— Begin —

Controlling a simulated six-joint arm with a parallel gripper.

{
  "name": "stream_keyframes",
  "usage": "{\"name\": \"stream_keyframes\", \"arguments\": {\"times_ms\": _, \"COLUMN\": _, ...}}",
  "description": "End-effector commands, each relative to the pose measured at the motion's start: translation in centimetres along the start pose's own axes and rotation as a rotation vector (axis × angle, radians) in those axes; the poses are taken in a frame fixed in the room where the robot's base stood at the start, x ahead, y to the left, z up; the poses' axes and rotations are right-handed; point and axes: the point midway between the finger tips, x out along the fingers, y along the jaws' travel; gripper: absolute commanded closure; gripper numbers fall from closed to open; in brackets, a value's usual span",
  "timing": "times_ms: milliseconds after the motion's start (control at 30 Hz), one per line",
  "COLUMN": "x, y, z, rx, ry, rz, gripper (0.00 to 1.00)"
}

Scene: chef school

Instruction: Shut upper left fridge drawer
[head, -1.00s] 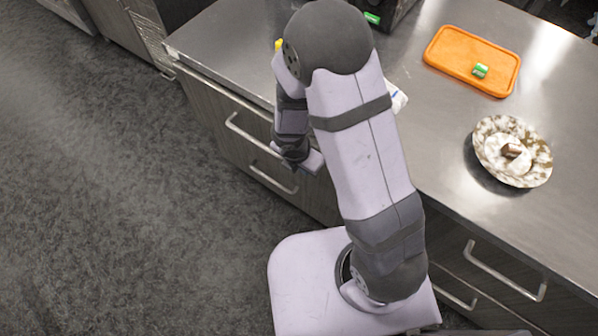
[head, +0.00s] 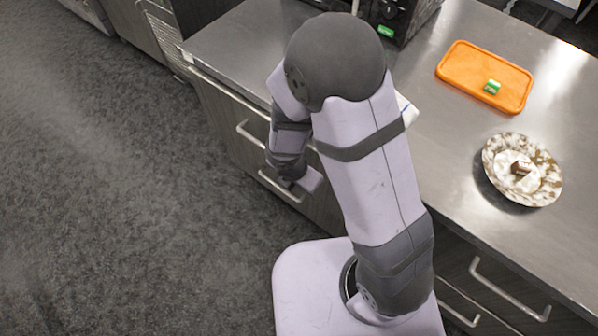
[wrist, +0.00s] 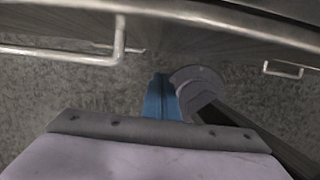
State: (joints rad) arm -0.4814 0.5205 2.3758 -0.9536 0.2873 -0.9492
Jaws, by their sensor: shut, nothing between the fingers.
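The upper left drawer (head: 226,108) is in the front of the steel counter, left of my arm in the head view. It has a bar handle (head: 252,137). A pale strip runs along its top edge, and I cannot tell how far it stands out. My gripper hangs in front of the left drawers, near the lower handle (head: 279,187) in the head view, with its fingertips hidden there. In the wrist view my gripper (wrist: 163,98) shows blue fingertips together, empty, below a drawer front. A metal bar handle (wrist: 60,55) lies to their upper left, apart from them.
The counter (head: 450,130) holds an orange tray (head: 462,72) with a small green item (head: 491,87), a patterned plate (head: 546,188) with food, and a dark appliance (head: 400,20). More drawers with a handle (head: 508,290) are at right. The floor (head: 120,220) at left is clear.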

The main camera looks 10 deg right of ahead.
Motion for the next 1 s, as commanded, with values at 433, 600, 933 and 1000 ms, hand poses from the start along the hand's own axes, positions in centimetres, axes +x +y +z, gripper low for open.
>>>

— End —

▸ **TASK PROMPT**:
Extract lines where the string "name" occurs.

▸ **EXERCISE SOLUTION**:
  "name": "stream_keyframes",
  "usage": "{\"name\": \"stream_keyframes\", \"arguments\": {\"times_ms\": _, \"COLUMN\": _, ...}}",

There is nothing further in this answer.